Tuesday, January 19, 2010
Guardmember rescues woman from house fire
By Spc. Darron Salzer
National Guard Bureau
(1/15/10) – A Guardmember credits childhood lessons and training she received in the Army National Guard for her quick response to a house fire here Jan. 11. “When you were younger, they always told you to get low to the ground during a fire,” said Maj. Nathlon Jackson, an assignments officer for logistics and communications who works at the Army National Guard Readiness Center. “It’s certainly those things that hold true.”
“What I have learned in the military in first-aid training also helped me to access the situation and take charge when I realized that … [a] person was not responding.”
As Jackson walked to her car outside the readiness center during lunch, she noticed smoke pouring from the top of a nearby house.
She walked to the front door and began knocking to see if anyone was inside.
“As I walked over to the house, I could smell that something was burning, rather than just it being smoke from a pot burning in the kitchen,” she said. “I opened the mail slot with my hand and started to yell inside ‘hello, hello’ to see if anyone was home.”
A neighbor from across the street told Jackson that there was someone inside.
“I began to bang on the door louder, and the neighbor said that she had a key and went to get it, and I think she called 9-1-1 also.”
When the neighbor came back with the key, they opened the door and the neighbor pointed Jackson toward steps leading upstairs.
After climbing the stairs, she opened a door to a find a room full of smoke. “When I ran in, it was like an automatic suffocation from all of the smoke, and I fell to one knee ….”
When Jackson went to her knee, she could see the victim’s legs across the room through the smoke.
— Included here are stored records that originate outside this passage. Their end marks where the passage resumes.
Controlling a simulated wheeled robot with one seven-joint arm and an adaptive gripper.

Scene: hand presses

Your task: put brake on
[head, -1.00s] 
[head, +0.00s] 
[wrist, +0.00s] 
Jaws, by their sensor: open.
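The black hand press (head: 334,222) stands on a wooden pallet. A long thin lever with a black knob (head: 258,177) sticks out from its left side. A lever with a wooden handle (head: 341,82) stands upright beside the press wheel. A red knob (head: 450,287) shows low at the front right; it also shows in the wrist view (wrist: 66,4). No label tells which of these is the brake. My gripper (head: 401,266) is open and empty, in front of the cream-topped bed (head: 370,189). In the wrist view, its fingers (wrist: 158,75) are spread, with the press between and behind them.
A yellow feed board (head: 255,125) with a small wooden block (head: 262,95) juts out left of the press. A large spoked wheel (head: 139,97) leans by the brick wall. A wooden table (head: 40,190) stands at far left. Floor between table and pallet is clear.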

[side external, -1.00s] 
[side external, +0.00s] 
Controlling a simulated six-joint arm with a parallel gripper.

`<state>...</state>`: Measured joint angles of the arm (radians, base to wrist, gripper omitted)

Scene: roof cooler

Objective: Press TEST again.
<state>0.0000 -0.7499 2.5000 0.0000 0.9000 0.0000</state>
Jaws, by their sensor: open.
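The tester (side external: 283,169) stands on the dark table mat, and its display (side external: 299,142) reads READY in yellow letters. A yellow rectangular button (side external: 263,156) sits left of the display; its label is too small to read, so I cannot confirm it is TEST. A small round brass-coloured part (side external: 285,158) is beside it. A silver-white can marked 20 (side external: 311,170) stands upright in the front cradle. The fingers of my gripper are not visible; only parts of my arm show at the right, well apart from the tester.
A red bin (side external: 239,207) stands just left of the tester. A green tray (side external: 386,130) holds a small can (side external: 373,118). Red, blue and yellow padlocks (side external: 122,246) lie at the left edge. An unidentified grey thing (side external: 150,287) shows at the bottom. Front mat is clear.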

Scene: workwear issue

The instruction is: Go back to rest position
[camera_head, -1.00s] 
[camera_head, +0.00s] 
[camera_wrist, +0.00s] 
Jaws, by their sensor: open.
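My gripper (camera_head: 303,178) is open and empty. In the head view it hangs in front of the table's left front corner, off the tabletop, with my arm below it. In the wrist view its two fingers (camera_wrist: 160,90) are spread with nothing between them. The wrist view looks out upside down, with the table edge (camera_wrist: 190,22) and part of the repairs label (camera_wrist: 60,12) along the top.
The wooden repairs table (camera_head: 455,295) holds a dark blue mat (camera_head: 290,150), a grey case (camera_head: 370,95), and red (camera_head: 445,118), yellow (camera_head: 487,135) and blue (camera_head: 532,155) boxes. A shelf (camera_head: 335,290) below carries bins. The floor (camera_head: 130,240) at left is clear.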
She appeared to be sitting on the bed, but from what Jackson could see it was clear that the victim was disorientated and in shock.
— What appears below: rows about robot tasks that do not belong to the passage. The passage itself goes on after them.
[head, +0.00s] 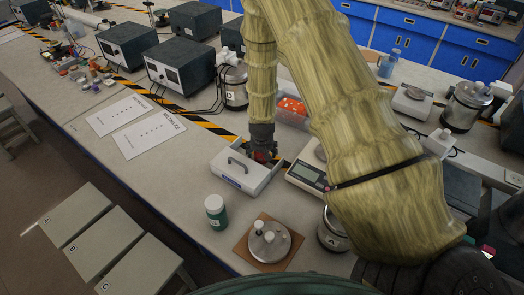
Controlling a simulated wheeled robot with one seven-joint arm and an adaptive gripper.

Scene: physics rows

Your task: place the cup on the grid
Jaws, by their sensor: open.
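My gripper (262,152) points down at the back of a white tray-like box (236,182) with a grey handle. Its fingers are small and partly hidden; they are open. A small red thing shows right at the fingertips; I cannot tell what it is or whether the fingers touch it. I cannot make out a clear cup or a clear grid. A bluish translucent vessel (388,64) that may be a cup stands at the back right. Two white sheets with rows of dark dots lie at the left, one of them nearer the middle (150,138).
A green jar (215,212) stands in front of the white box. A round metal plate with small white knobs (268,242) sits on a brown board. A scale (308,174) stands to the right, partly behind my arm. Dark instrument boxes (180,66) line the back.

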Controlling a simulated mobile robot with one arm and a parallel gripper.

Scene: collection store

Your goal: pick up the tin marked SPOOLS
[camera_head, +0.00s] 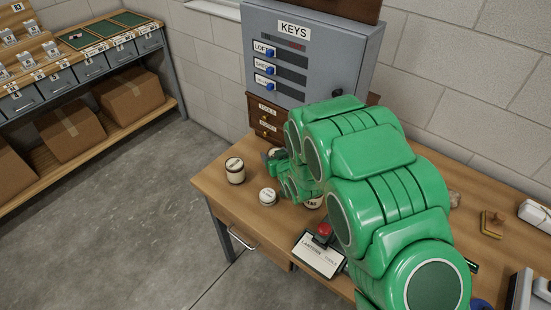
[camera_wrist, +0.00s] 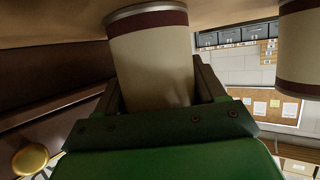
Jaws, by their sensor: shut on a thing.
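My gripper (camera_wrist: 160,88) is shut on a cream tin (camera_wrist: 150,58) with a dark red band, which stands between the two fingers in the wrist view. No lettering shows on its visible side, so I cannot tell whether it is SPOOLS. In the head view my gripper (camera_head: 275,160) is beside the small drawer cabinet, and my arm hides most of the held tin.
The wooden desk (camera_head: 217,187) carries a grey KEYS cabinet (camera_head: 345,45) above brown drawers (camera_head: 266,112). A red button (camera_head: 324,230) stands by a sign in front of my arm. Another banded tin (camera_wrist: 302,50) is close at right in the wrist view.

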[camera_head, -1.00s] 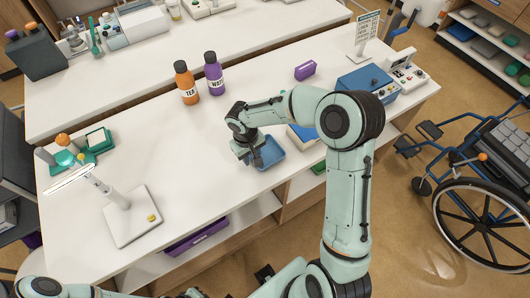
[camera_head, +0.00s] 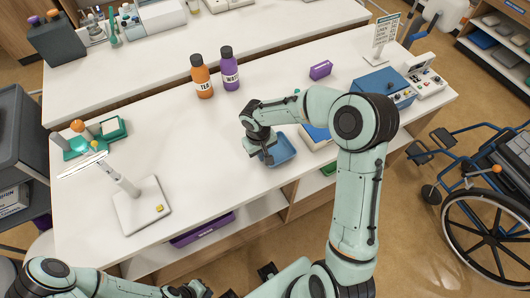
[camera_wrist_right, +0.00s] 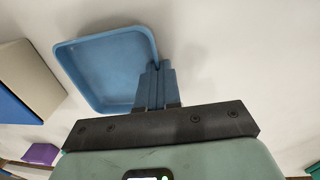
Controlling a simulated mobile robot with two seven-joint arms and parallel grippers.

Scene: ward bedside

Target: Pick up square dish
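The square dish (camera_head: 283,150) is a shallow blue tray on the white table, near the front edge right of centre. It also shows in the right wrist view (camera_wrist_right: 100,72), with its open side visible. My right gripper (camera_head: 262,158) is at the dish's left side. In the right wrist view its two fingers (camera_wrist_right: 157,80) are close together with the dish's rim between them. I cannot tell whether the dish is clear of the table. My left gripper (camera_head: 195,290) is at the bottom edge of the head view, low and partly cut off; its fingers are unclear.
An orange bottle (camera_head: 202,78) and a purple bottle (camera_head: 229,70) stand behind the dish. A blue-topped box (camera_head: 316,138) lies close to its right. A purple box (camera_head: 320,70) and a blue device (camera_head: 382,88) stand further right. A white stand (camera_head: 143,205) is at left.

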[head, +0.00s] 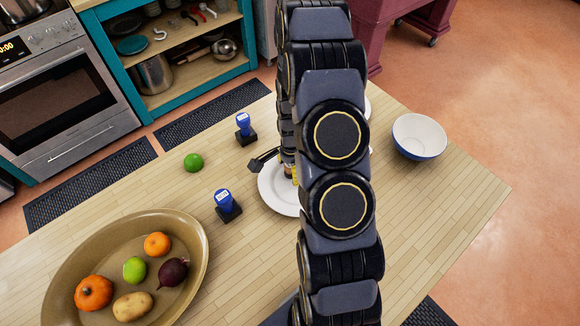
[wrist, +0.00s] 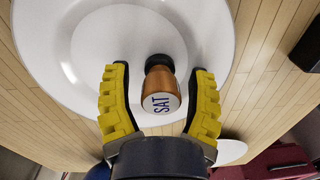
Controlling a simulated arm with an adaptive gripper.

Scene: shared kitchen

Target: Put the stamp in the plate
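A wooden-handled stamp (wrist: 161,84) with a dark end and "SAT" on its pale top shows in the wrist view. It appears to stand on the white plate (wrist: 75,72), which also shows in the head view (head: 276,202), partly behind my arm. My gripper (wrist: 160,70) has its yellow fingers apart, one on each side of the stamp, with a visible gap on both sides. In the head view my arm hides most of the gripper and the stamp. Two blue stamps with black bases stand on the table, one nearer (head: 227,207) and one farther (head: 244,130).
A brown oval tray (head: 195,262) with fruit and vegetables lies at the front left. A lime (head: 194,162) sits left of the plate. A white and blue bowl (head: 419,137) stands at the right. The wooden table (head: 440,215) is clear at the right front.
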“I kept yelling to her to come to my voice, and when she flopped over, that’s when I crawled into the room,” she said. “I started to feel around the bed until I found her body, and when I did, I just started pulling her to me.
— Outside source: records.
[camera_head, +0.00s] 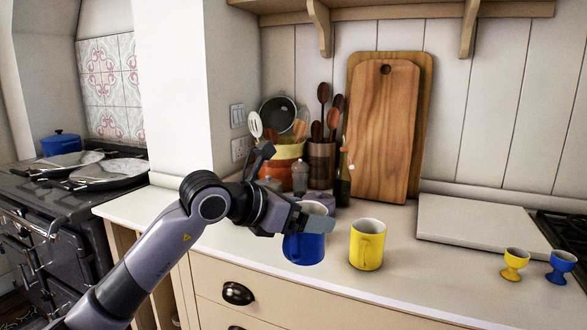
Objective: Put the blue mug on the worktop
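The blue mug (305,249) is upright near the front edge of the worktop (390,288), left of a yellow mug. My left gripper (318,224) reaches in from the left and is at the mug's upper part. One grey finger crosses in front of the mug near its rim; the other finger is hidden. I cannot tell whether the fingers press on the mug, or whether its base rests on the worktop or is just above it. My right gripper is not in view.
The yellow mug (367,246) stands close to the right. Yellow (515,262) and blue (561,266) egg cups and a pale board (480,225) are farther right. Utensil pots, a dark bottle (343,180) and wooden boards (384,130) stand behind. The worktop between yellow mug and egg cups is clear.

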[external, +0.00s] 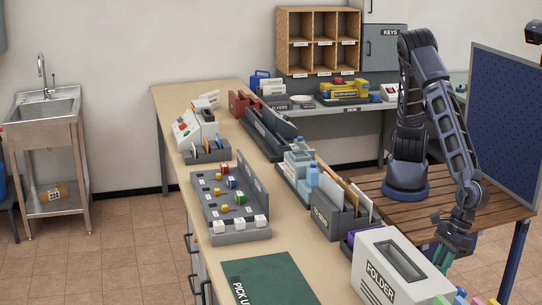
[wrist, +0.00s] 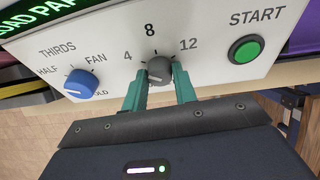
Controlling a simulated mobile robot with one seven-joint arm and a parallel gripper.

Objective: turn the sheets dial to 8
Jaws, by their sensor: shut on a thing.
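The sheets dial (wrist: 159,70) is a small grey knob on a white panel in the wrist view. The numbers 4, 8 and 12 are printed around it, with 8 at the top. A small light mark shows on its upper edge, roughly toward the 8; its exact angle is hard to read. My gripper (wrist: 160,84) has green fingers shut on the sides of the dial. In the external view my gripper (external: 444,258) is at the right side of the white folder machine (external: 384,292), and the dial is hidden there.
A blue knob (wrist: 81,84) marked thirds, half and fan sits left of the dial. A green START button (wrist: 245,50) is to its right. A grey file holder (external: 342,222) stands behind the folder machine. A green mat (external: 268,280) lies left of it.

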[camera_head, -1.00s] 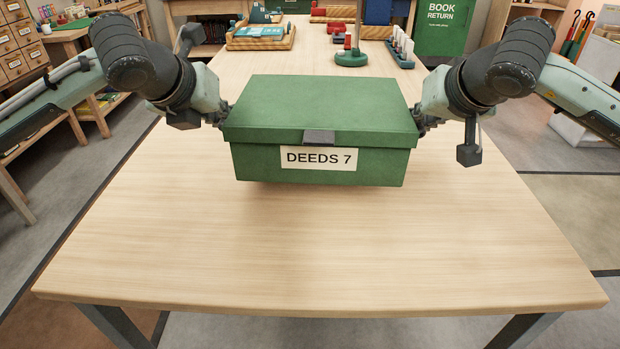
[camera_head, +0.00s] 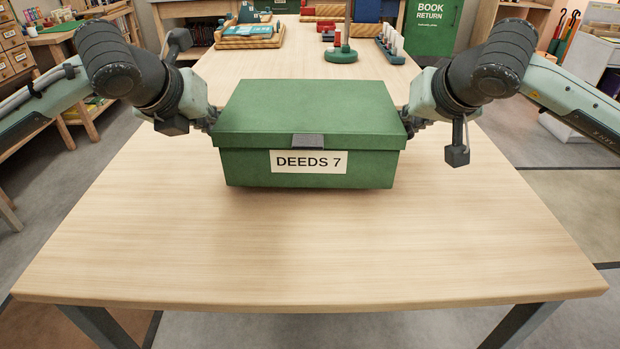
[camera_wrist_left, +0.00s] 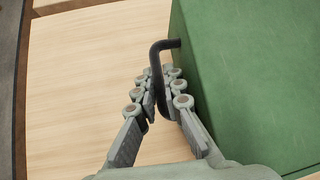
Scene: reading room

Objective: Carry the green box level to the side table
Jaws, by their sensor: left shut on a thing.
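The green box (camera_head: 309,120) has a shut lid, a grey latch and a "DEEDS 7" label. It looks about level, with a shadow under it on the wooden table (camera_head: 300,250); any gap below is hard to judge. My left gripper (camera_head: 212,120) is at the box's left side. In the left wrist view its fingers (camera_wrist_left: 160,95) are closed around the black handle (camera_wrist_left: 155,70) on the side of the green box (camera_wrist_left: 250,80). My right gripper (camera_head: 408,122) is at the right side; its fingertips are mostly hidden. I cannot tell which furniture is the side table.
The table is clear in front of the box. Behind stand a green round base with a post (camera_head: 341,54), a wooden tray with books (camera_head: 250,36) and blocks. A green book return bin (camera_head: 434,28) is at the back. Wooden furniture (camera_head: 75,35) stands at the left.

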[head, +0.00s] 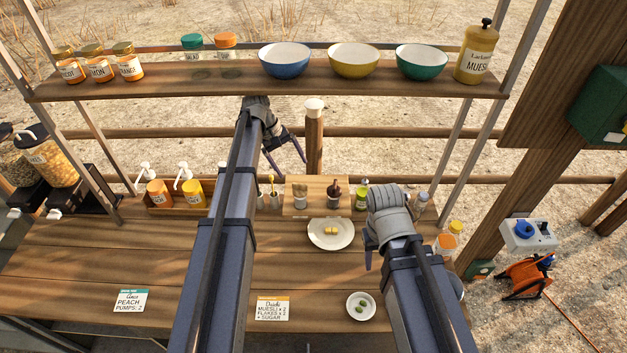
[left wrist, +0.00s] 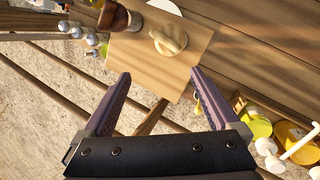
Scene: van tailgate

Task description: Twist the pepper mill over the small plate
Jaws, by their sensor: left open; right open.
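A dark brown mill-like piece (head: 335,192), likely the pepper mill, stands at the right of a light wooden board (head: 317,190). A paler one (head: 300,192) stands left of it; its rounded top (left wrist: 168,42) shows in the left wrist view. The small white plate (head: 361,306) with green bits lies at the front of the counter. My left gripper (head: 289,165) is open and empty, above and behind the board; its spread fingers (left wrist: 160,80) also show in the wrist view. My right gripper (head: 369,258) is open right of the larger plate; its fingers are mostly hidden.
A larger white plate (head: 331,246) with yellow pieces lies before the board. A green bottle (head: 361,195) stands to its right. Pump bottles (head: 158,193) stand left. A shelf (head: 200,82) with bowls and jars crosses above. A card (head: 271,308) lies in front.

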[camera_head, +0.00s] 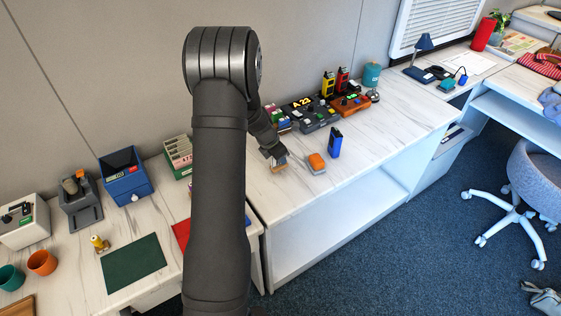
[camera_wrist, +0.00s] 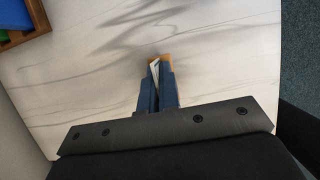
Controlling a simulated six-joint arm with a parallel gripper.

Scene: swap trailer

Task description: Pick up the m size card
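A thin white card (camera_wrist: 155,71) stands on edge between my fingertips in the wrist view. A small tan wooden block or holder (camera_wrist: 161,59) shows around the tips; it also shows below my gripper in the head view (camera_head: 280,170). No size letter is readable, so I cannot tell whether this is the m size card. My gripper (camera_wrist: 158,80) has its two blue fingers close together, one on each side of the card, and appears shut on it. In the head view my gripper (camera_head: 277,160) is low over the white marbled counter (camera_head: 345,185).
An orange-topped block (camera_head: 316,162) and an upright blue device (camera_head: 335,143) stand to the right. Grey and orange devices (camera_head: 318,118) line the wall behind. The wrist view shows a wooden box corner (camera_wrist: 28,35) at upper left. The counter's front edge lies nearer; its right part is clear.
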“Luckily, the stairs were right by the bedroom door, so once I got her off of the bed we slid down the stairs together.”
Jackson vividly recalled the victim’s face covered in black soot and mucus. She could tell that she was in shock, so she wrapped the victim in her Gortex jacket.
“We sat on the curb, and I kept telling her that she was safe now. I made sure the jacket was on nicely, and we just waited for the ambulance to come.”
Jackson said when she first enlisted in the Army Guard, she saw a recruiter’s video highlighting Soldiers helping victims and she knew that was what she wanted to do.
“I was interested in helping the community,” she said. “That is what we do as Soldiers, and that’s why I joined the Army National Guard. I’ve always liked to help the community.”